You see, science and reason are wonderful tools that have opened up a whole new world of capabilities and possibilities for us. But science and reason have often missed a very important point about human beings--about what we are made of and how we come to know and believe things. The point that they have often missed is that it is not just our mind and our experience that make us who and what we are, but our heart as well.

Let's use an analogy from science and engineering. Heart, mind, and experience (or action) in human beings are like the three legs supporting a steel tower. When we rely only on our rational abilities and on knowledge that comes from experience, it is like trying to make the tower stand on only two legs; it will come crashing down because it does not have that third, vital leg to keep it balanced.

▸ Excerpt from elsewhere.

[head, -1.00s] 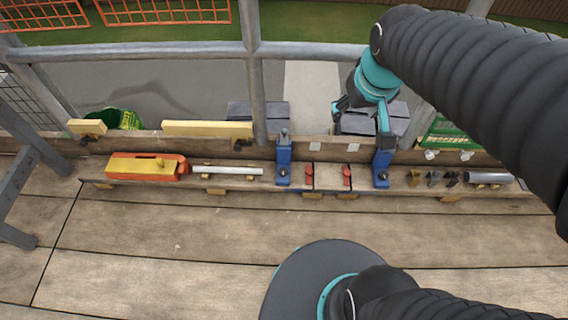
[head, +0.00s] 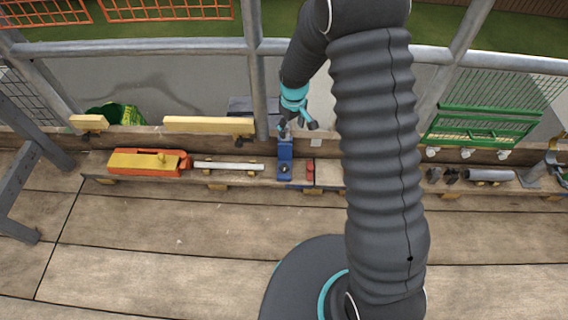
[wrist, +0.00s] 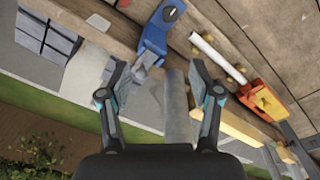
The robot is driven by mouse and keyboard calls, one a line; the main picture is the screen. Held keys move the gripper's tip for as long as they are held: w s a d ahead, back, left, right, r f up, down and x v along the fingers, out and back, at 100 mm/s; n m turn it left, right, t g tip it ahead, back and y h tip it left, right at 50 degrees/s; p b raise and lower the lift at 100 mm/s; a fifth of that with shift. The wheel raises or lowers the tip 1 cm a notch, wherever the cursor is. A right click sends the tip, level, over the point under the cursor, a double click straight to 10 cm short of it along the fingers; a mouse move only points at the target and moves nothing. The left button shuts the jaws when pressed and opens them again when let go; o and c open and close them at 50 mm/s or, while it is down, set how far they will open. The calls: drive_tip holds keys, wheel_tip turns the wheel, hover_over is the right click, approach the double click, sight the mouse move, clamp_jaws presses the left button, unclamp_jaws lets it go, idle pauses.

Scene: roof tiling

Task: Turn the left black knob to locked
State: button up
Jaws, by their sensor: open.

That third leg, in human terms, is the experience and reality of our heart. We cannot make a decision about faith without consulting our heart as well as our rational mind and our outward experience. And it is only when our heart enters into it that we can begin to find an affirmative answer to the question, "Can we really believe in God and spirit?"

As our teachings tell us, it is the attitude behind our mental abilities that will really make the decision within us. If we fall into a negative attitude, hardening our hearts so that we refuse to believe anything unless it is proven through physical evidence, then our hearts have already made the decision to deny and reject both God and our own deeper reality.

But if we hold to an affirmative attitude in our hearts, we will find that the whole knotted tangle of negative, skeptical human argument simply falls away in the face of the deeper wisdom that comes from within, through our hearts, from the God of the universe. We will find that we do not need to see with our eyes and touch with our hands in order to believe what our heart tells us is true: that there is a God who loves us and cares for us--a God who speaks to us in the Bible, in nature, and in the people we see every day. And I pray that each of you may know that God personally, as our Lord and Savior Jesus Christ. Amen.